I then decided to write another tweet, this time uploading a picture. Uploading pictures is pretty easy in the Hootsuite app, as it should be. However, I then wanted to open the picture, just to give it that quick look before posting. I usually do that with Tweetbot, just a last glance before sending my pictures out in the Twitter ether. Nope, not possible with Hootsuite – once you’ve selected a picture the only way to view is to go to the Camera Roll and view it.
That’s when I realised that I was trying to translate my usual Twitter workflows and general experience in Hootsuite. I was swiping where I shouldn’t have been swiping, I was double-tapping tweets just because I grew accustomed to the ‘double-tap’ gesture from most other Twitter apps. While most common Twitter functions are the same throughout most Twitter apps (composing a tweet, replying to a tweet etc.), every app has its own way of doing things. For instance, while some apps let you search through your followers and following list, Hootsuite only presents you with the list of people you follow and people who follow you, with no option to filter/search through them; while some apps give you the option to show you the display name AND full name of tweeters, Hootsuite lets you choose one OR the other.
However, workflows aside, I couldn’t help but notice a few things that made me raise an eyebrow – both on some occasions. For example, when mentioning someone in a tweet, Hootsuite gives you two options: you can either start typing the username and Hootsuite will suggest a few names based on who you’ve contacted recently, OR you can go to the Contacts menu, which will only show you the most recent contacts. However, that is not helpful if you’re trying to send a tweet to an account you’ve never contacted before, or even someone you rarely speak to. Here’s an example: you’ve had a rough service at Nando’s; frustrated, you decide to write about it on Twitter, mentioning them. So you start writing your text and in the middle of it you face a conundrum – is it @Nandos or @NandosUK? Or perhaps @UKNandos? You haven’t contacted them recently because you don’t always have conversions with restaurants on Twitter, so you save the tweet as a draft, close the current view, tap on Search, do a search for Nandos (bear in mind that searching for a term brings both users as well as tweet mentions), you see a long list of tweets mentioning Nandos (some with the handle and some without), you realise that it’s @NandosUK, go back to the compose view, select the draft and type @NandosUK. Finish tweet, send tweet, done. While this might take a max. of 90 seconds, it’s a long process that shouldn’t be that long.

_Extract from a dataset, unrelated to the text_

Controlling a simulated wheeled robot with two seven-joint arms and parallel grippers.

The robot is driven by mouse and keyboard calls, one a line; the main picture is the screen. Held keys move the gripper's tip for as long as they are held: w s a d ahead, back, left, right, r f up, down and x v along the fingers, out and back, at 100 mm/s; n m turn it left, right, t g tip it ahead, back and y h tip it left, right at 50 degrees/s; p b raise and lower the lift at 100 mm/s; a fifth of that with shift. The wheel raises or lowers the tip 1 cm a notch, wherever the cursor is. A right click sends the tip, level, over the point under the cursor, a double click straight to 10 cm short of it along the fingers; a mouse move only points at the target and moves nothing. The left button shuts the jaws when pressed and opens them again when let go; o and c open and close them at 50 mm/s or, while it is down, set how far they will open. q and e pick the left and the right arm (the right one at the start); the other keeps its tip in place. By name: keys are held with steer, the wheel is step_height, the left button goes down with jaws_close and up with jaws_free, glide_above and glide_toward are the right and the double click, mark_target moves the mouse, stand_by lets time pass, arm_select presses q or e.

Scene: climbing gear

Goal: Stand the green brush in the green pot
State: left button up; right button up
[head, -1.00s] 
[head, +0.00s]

Besides that, I found a few oddities: when viewing people’s profiles, Hootsuite for iOS shows you two buttons – follow and unfollow. Instead of toggling to ‘follow’ if you’re not already this person’s follower, or ‘unfollow’ if you already follow them, Hootsuite seems to give you the option to do both – so, technically, you have the option to follow a user you already follow, as well as unfollowing someone you’re not following in the first place. Even more strange is the fact that, when viewing your own profile, Hootsuite shows you the option to follow AND unfollow yourself. Huh?
Another oddity is the blocking option – most apps (including the default Twitter app) give you two options in this situation: blocking and reporting as spam. Hootsuite Web, however, only gives you the option to report as spam within the app. What if you just want to block an annoying user but don’t want to report them as spam?

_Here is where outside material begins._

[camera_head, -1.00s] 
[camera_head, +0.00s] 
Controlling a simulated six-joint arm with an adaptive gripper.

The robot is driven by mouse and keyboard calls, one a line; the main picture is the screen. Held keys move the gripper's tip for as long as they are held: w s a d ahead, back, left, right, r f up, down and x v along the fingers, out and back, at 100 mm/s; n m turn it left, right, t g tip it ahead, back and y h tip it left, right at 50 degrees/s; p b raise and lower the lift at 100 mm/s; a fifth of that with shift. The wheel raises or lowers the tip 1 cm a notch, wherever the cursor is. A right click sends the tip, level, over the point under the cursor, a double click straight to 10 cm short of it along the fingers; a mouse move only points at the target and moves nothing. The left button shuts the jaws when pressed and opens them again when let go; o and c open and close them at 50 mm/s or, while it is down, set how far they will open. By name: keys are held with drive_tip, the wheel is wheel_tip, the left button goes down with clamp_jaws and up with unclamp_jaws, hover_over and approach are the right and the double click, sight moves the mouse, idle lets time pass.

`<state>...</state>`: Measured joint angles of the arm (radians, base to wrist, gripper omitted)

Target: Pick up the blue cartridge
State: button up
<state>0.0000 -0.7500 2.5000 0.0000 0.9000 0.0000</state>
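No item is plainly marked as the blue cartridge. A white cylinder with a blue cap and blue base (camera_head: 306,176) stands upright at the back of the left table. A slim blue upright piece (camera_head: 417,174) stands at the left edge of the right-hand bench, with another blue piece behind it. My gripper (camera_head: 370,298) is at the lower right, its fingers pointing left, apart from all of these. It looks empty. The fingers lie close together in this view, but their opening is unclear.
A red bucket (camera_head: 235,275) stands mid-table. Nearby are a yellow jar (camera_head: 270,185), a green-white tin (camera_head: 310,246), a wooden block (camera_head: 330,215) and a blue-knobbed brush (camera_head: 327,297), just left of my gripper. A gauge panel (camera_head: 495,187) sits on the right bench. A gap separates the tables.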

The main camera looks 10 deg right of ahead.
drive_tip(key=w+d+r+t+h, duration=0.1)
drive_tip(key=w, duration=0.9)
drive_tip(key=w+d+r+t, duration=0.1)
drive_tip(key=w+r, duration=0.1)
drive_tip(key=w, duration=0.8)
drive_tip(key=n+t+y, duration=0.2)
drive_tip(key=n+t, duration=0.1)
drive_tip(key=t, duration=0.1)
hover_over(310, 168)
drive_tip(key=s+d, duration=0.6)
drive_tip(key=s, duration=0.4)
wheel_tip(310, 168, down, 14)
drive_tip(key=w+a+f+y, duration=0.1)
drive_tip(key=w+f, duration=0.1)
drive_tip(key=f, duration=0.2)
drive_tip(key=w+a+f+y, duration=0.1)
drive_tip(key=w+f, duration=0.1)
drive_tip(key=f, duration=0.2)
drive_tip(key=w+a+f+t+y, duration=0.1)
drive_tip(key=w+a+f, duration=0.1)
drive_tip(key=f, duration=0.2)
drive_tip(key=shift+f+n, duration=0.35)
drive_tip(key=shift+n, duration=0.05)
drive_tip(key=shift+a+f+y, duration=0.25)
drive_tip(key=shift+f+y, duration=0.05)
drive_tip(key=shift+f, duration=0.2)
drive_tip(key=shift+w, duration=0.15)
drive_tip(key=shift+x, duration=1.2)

It wasn’t all doom and gloom though – in fact, I found two new features I didn’t realise I could use with Hootsuite. The first one is the RSS Syndicator, which lets Hootsuite hook up with any RSS feeds, including your site/blog, and automatically tweets out any new blog posts. This is great – right this very minute I’m hosting my blog on Svbtle, although I’m in the process of migrating to Ghost. Now, I know that WordPress gives options to automatically tweet new blog posts out, but other blogging platforms don’t give that option. Here’s where Hootsuite’s RSS Syndicator comes in handy – it detects any new blog posts and it pushes them out. I’ve yet to set it up though, so I’ll let you know how that goes once I do. (I technically did know about the RSS Syndicator, although I didn’t pay much attention to it until now.)

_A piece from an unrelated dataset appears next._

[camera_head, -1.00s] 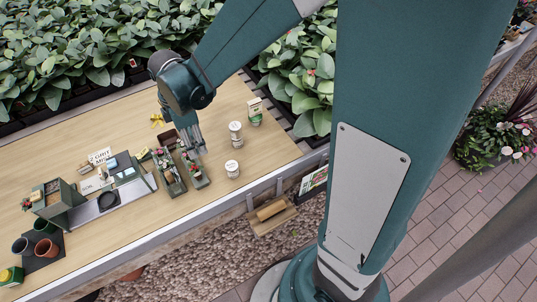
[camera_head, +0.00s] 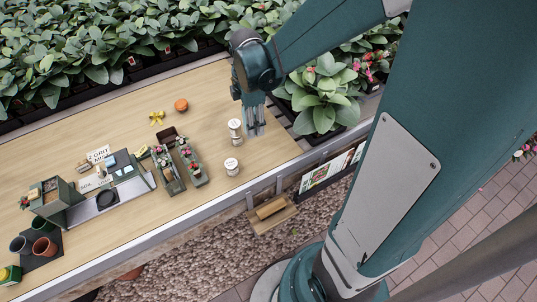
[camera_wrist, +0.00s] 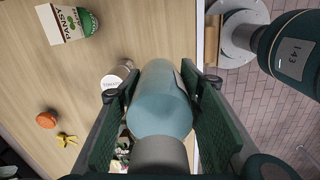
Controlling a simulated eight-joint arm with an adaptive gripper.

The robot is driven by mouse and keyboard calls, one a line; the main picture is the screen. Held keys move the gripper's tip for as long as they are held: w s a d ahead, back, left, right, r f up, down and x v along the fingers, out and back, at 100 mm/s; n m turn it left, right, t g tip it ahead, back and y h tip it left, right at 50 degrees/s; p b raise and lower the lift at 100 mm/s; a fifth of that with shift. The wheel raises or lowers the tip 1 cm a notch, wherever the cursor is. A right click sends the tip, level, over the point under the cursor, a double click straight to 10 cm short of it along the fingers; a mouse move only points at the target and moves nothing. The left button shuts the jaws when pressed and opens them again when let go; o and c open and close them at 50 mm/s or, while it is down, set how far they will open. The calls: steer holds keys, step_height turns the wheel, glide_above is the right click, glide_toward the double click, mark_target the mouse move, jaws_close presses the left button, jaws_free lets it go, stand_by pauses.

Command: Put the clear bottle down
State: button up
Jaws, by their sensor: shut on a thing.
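My gripper (camera_head: 255,128) is over the right end of the wooden table in the camera_head view. In the camera_wrist view its green finger pads are closed on both sides of the clear bottle (camera_wrist: 160,95), which has a bluish see-through body and a grey cap. The bottle can hardly be made out in the camera_head view. I cannot tell whether its base touches the table (camera_head: 120,115). A white-lidded jar (camera_head: 235,130) stands just left of my gripper, and a second jar (camera_head: 232,167) stands nearer the front edge.
A pansy box (camera_wrist: 68,22) stands on the table in the camera_wrist view. An orange item (camera_head: 181,105) and a yellow bow (camera_head: 157,118) lie behind the flower trays (camera_head: 170,172). Bare tabletop shows between the jars and the right edge.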

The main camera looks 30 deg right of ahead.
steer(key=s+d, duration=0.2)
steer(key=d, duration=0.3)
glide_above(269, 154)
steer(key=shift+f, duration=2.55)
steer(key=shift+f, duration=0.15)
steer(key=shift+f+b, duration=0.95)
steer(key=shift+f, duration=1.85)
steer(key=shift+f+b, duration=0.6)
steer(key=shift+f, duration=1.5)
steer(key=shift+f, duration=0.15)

The second feature is great for people looking for mentions of their site – you can always create a new column and include your brand as a search term, so Hootsuite will show you in real-time all the tweets that mention your brand. However, in my case I only want to see mentions of my blog, with people tweeting out articles from it. If you create a search column with the following syntax:
Hootsuite will bring as search results all the shares of any links from your site. Unfortunately, there are a few people whose Twitter usernames contain “brnrd”, so when they post their Instagram pictures or YouTube videos I see them as part of the search results. However, it’s not a big deal – most of the search results that come up with that filter are relevant to what I’m looking for.
There is one thing that ruined today’s Hootsuite experience – finding out that, with the free version of Hootsuite, you only receive notifications for mentions and DMs. Besides the fact that due to an apparent glitch I didn’t get any notifications at all (not even mentions or DMs), I was quite disappointed to find out that the free version of Hootsuite doesn’t offer the basic notifications like new follows, retweets and favourites – notifications that even the default Twitter app can give you. This is not because the app can’t handle it, but the extra notifications (as well as the extra features, which I’ll get into in the next few days) are only for Pro and Enterprise level customers. If you’re wondering, the Pro package costs $9.99/month, with one month free trial bundled in. If you intend to stay with the free version of Hootsuite and you need to stay on top of notifications I suggest you enable push notifications on your emails to receive Twitter notifications as and when they occur, OR download the default Twitter app and activate the notifications you need. Unfortunately, that means that when tapping those notifications you’ll be taken to the default app, not Hootsuite. Will Hootsuite change their pricing model? No idea. It would be great if they did, but I wonder if this is an argument to get more people to choose the Pro version over the standard free package.